James Chamberlain of the Pride Education Network hopes Bernier will take action with districts that are late or inactive.

“Bernier needs to have a consequence for the districts that haven't passed it. The districts that are left over are really outliers in terms of basic human rights for students and supporting LGBTQ students in schools,” Chamberlain says.

“So, you know December's come and gone, but the question really becomes what is the minister prepared to do about that,” he says.

Chamberlain says the Pride Education Network would be happy to support districts who need a hand implementing their new LGBT policy. He notes that without such a policy in place, those teachers who want to comply and teach anti-homophobia and anti-transphobia education are left with little support. “Those teachers are really left out on a limb and unprotected,” he says.

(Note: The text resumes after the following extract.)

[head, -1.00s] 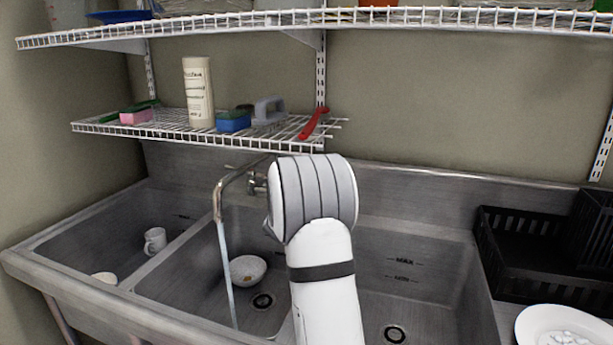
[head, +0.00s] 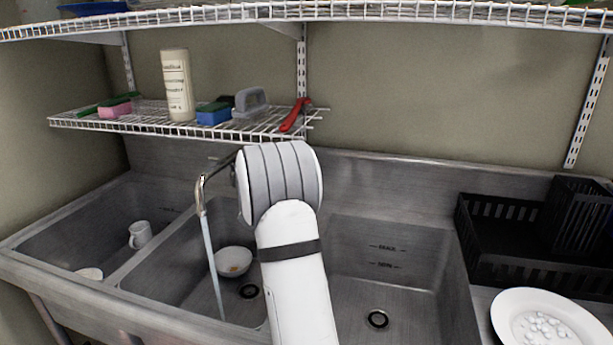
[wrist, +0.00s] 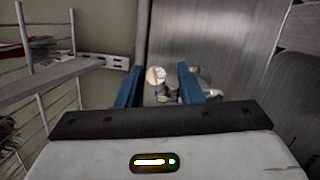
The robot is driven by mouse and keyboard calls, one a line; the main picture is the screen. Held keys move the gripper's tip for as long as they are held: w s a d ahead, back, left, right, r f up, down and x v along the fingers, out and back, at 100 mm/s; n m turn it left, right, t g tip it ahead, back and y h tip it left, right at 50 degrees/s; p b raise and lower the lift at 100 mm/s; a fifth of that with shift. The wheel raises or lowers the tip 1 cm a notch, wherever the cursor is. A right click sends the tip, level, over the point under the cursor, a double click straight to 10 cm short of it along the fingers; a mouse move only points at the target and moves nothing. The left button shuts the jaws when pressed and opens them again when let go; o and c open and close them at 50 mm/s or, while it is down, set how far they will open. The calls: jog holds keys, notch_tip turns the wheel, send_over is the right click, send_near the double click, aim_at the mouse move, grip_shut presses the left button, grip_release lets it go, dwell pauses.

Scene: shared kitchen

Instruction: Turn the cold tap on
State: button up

At least one district welcomed the deadline because it pushed them to pass new policy. Superintendent Charlene Seguin of Nechako Lakes, an hour west of Prince George, says her district met the deadline to update existing policies and is working on a new, separate policy to specifically acknowledge and protect students’ sexual orientation and gender expression.

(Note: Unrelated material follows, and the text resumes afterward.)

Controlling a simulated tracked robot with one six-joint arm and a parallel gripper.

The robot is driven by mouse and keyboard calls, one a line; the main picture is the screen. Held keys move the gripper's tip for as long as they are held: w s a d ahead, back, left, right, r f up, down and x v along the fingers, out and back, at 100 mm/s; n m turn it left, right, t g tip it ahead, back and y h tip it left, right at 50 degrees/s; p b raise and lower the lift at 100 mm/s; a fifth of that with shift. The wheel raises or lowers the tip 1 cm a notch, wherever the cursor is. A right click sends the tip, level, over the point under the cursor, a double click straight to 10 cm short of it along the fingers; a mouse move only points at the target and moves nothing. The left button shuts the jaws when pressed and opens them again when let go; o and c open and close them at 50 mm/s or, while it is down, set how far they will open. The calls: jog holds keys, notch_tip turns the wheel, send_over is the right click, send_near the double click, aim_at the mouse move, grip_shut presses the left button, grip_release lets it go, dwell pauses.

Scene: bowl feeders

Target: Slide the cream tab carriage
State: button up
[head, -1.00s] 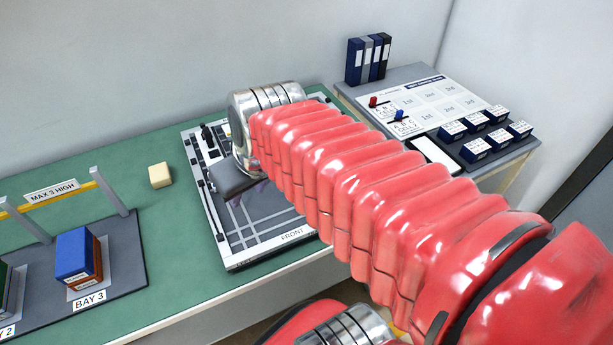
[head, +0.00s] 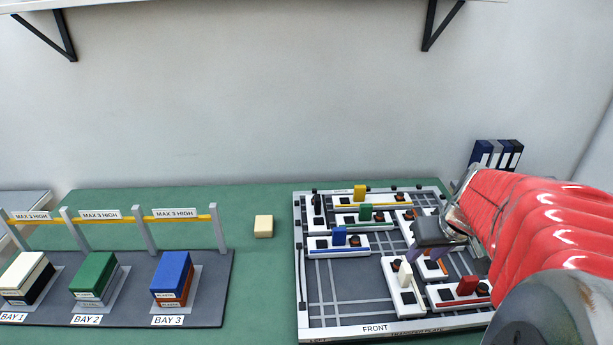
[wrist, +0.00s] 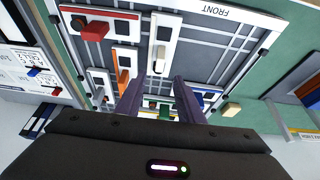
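The cream tab carriage (head: 411,307) is a white block with an upright cream tab (head: 405,273), near the front of the dark track plate (head: 345,296). It also shows in the wrist view (wrist: 173,22), just beyond my fingertips. My gripper (head: 418,256) hangs over the plate, just behind and above this carriage. In the wrist view its two purple fingers (wrist: 158,80) are apart with nothing held between them. I cannot tell whether a finger touches the tab.
Blue (head: 339,235), green (head: 366,212) and yellow (head: 360,193) tab carriages sit farther back. A loose cream block (head: 264,226) lies left of the plate. The plate's front left tracks are clear.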

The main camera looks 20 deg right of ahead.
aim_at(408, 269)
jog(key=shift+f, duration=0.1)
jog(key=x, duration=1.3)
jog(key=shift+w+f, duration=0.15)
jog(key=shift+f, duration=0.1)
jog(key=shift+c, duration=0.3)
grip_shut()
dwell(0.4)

She’s optimistic about the new policy’s impact. “My assumptions are that once these policies are in place more kids will be coming forward [about their gender identities and sexual orientation],” she says.

Other districts didn’t make the deadline. Candace Clouthier, assistant superintendent of Peace River North, says she started circulating her district’s policy update and it should be completed by the end of January. “The policy is there it just hasn't been through its final cycle and I don't see any problem with that,” she says, adding she’s confident it “will be passed by the end of January.”

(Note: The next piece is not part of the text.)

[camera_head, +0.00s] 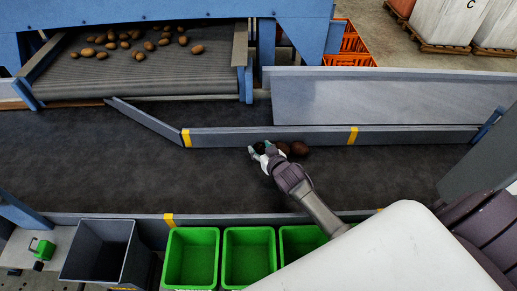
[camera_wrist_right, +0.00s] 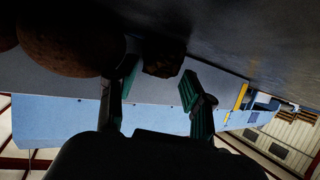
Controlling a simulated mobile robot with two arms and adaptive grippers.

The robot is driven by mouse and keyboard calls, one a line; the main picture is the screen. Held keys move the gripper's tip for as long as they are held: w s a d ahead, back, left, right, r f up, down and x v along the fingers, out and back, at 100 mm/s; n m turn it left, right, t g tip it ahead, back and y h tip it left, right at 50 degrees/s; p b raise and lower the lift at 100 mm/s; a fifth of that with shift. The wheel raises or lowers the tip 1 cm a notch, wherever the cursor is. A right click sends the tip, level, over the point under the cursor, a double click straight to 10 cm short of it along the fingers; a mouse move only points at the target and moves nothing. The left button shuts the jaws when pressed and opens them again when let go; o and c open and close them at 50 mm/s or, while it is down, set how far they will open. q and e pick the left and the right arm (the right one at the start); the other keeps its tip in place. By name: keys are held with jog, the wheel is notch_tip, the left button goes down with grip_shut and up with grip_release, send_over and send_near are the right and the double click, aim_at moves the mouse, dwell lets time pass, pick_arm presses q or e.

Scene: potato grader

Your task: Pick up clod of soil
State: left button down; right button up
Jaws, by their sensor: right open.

As with all new policy, Clouthier says she has to circulate the proposed changes for 45 days, during which the public is invited to give feedback. In this instance, she hasn’t heard from anyone, but she says this is common when it comes to policy changes. Clouthier provided Xtra with a copy of the policy in progress, and says that once it’s in place she hopes it will make schools safer for LGBT students in her district.

“We're a very small northern town. . . but we certainly have groups of students and individuals who are identifying [their gender and sexuality] in various ways and that’s very much supported at the school level by teachers, by principals and accepted by other students as well,” she says.

Meanwhile, support staff from the Nisga’a district and the Conseil scolaire francophone say their districts have started updates, but no one was available to speak on the record to confirm details on their progress. Okanagan Skaha has posted its proposed policy changes online with a public feedback deadline of Feb 1. Xtra wasn’t able to connect with anyone from Kootenay-Columbia, but a staff member at the BC Teachers’ Federation says the district has started updates.

Back in the Lower Mainland, Richmond has yet to comply.

In an email to Xtra, school trustee Sandra Nixon says revisions to the existing student code are in their final stages and now open to public feedback.

In November, students petitioned the Richmond trustees for a stand-alone LGBT policy. In response, the board asked staff to research the possibility of a separate policy for the district. According to Nixon, the board is anticipating a report back from the district superintendent “in the near future.” 

Chamberlain says Richmond’s lack of leadership in creating a separate LGBT policy is disappointing.

He suspects some parental opposition may have deterred the Richmond trustees from passing such a policy earlier, and it may have been the students’ lobbying that persuaded them to reconsider. “The districts that have had it [a dedicated LGBT policy] for a long time have found it very effective in reducing harassment of LGBTQ students,” he says.

In Abbotsford superintendent Kevin Godden did not respond to Xtra’s interview request and the district’s communications director Kayla Stuckart initially promised to provide an update but didn’t follow up. The district is known for its spotty record of supporting LGBT students, including its headline-making decision first to ban an LGBT-friendly Social Justice course for Grade 12 students in 2008, then to offer it but only with parental consent.

As for BC’s independent schools, the executive director of their federation says it has created a policy that asks its 300 member schools to develop strategies to create an inclusive environment.

In keeping with the ministry’s new guidelines, Peter Froese says the new policy requires BC’s private schools to provide “protection from bullying regardless of their gender, race, culture, religion, sexual orientation or gender identity and expression while remaining consistent with the school's faith values, cultural perspectives and philosophical values.”

Asked if an independent school’s “faith values” could override protection for some LGBT students, Froese says schools are allowed to “set their own enrolment policies,” which vary from “open” to “restrictive.”

But once enrolled, students will be protected against gender and sexual orientation-based discrimination, no matter whether the school is faith-based, secular, special needs-based, or pedagogical like Montessori, Froese told Xtra on Jan 17.

According to Froese, all  schools in the Federation of Independent Schools have adopted the new policy, except for one that was lagging behind. He would not disclose the name of the school but says the government’s independent school’s branch had given its schools until Jan 20 to implement the policy, and he was hopeful the school would comply.